The Regional Court upheld the defendants’ obligation to draw up, within six months of the judgment becoming final, a plan of measures leading to the effective elimination and prevention of segregation, and their obligation to implement that plan within two years.
The decision is final and the defendants cannot appeal against it.
Further context of the case:
By this lawsuit, our NGO responded to a situation that arose in the municipality of Terňa in 2014. The municipality, as the founder of the school, terminated the agreement on a joint school district for children attending grades 1-4 with the neighbouring municipality of Malý Slivník. It did so in an effort to reduce the number of children at the local school in light of its limited space capacity. The school was in real danger of having to start educating some of the children on the afternoon shift. The children from Malý Slivník who attend the school in Terňa are of Roma origin and face social disadvantage. The municipality of Malý Slivník, which does not have its own primary school, has tried to make an agreement on a joint school district with another municipality in the area, but without success. Therefore, in accordance with the law, it turned to the district authority in Prešov to resolve the situation and to designate a school district for the children from Malý Slivník so that their compulsory school attendance would not be jeopardised.
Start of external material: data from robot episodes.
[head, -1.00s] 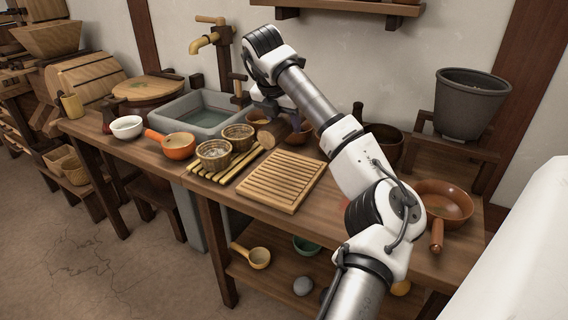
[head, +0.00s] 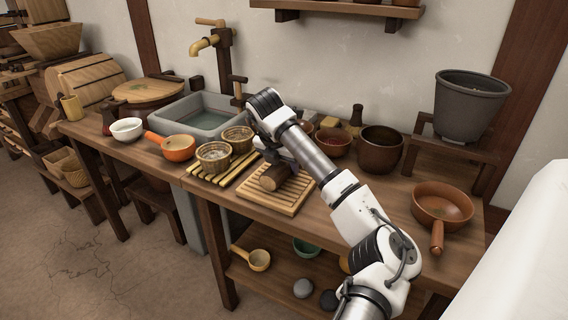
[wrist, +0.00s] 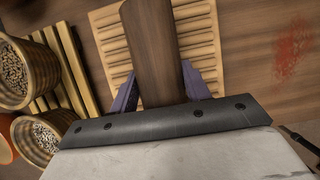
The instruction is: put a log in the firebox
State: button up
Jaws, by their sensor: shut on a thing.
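A brown log (head: 274,177) is held in my gripper (head: 280,170) over the slatted wooden board on the counter. In the wrist view the log (wrist: 153,50) runs up from between the purple fingers of my gripper (wrist: 160,88), which are shut on its sides. I cannot tell whether the log touches the board. No firebox can be made out in either view.
The slatted board (head: 295,198) lies on the counter (head: 345,213). Left of it two cups of pellets stand on a slatted mat (head: 205,174), with an orange pan (head: 178,148) beyond. A basin (head: 190,117) is behind. A brown pan (head: 442,204) and a grey bucket (head: 468,105) are at right.

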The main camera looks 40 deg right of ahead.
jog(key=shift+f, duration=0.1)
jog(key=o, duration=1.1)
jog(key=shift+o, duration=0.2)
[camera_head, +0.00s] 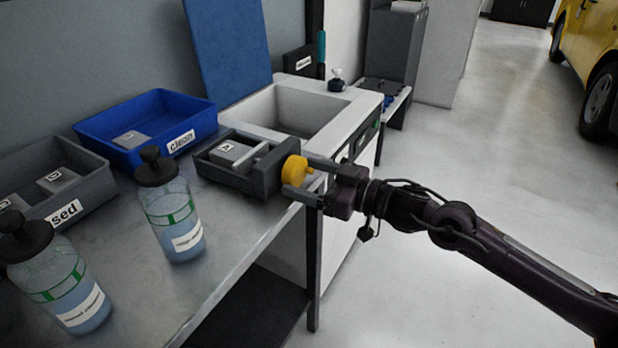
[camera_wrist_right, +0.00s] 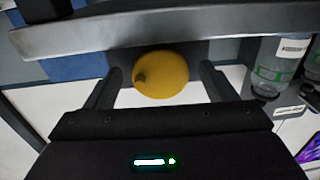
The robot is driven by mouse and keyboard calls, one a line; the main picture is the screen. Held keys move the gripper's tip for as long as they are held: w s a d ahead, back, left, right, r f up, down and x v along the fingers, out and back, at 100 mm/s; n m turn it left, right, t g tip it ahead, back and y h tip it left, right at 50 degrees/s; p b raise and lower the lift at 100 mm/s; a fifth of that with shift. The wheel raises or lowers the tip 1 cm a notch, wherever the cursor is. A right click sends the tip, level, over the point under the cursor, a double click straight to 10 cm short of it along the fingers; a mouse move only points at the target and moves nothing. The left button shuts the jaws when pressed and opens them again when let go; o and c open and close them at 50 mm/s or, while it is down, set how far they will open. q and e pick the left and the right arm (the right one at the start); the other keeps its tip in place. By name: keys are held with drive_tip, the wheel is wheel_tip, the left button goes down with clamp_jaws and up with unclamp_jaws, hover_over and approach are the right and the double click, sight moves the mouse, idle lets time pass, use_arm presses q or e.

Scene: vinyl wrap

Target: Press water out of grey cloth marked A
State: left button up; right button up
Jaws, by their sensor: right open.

However, the Prešov District Office, by its decisions in 2014 and 2016, re-designated the school in Terňa as the catchment school for the children from Malý Slivník. The municipality of Terňa appealed against the decision, arguing that the number of school-age children had been decreasing in several primary schools in the area in recent years and that they had vacant school capacities. The Slovak Ministry of Education rejected their appeal. As a result of the capacity problems, the school in Terňa was forced to start educating some of the Roma children from Malý Slivník in afternoon-shift classes and in ethnically homogeneous classes. This situation persists.
We issued press release on this judgment.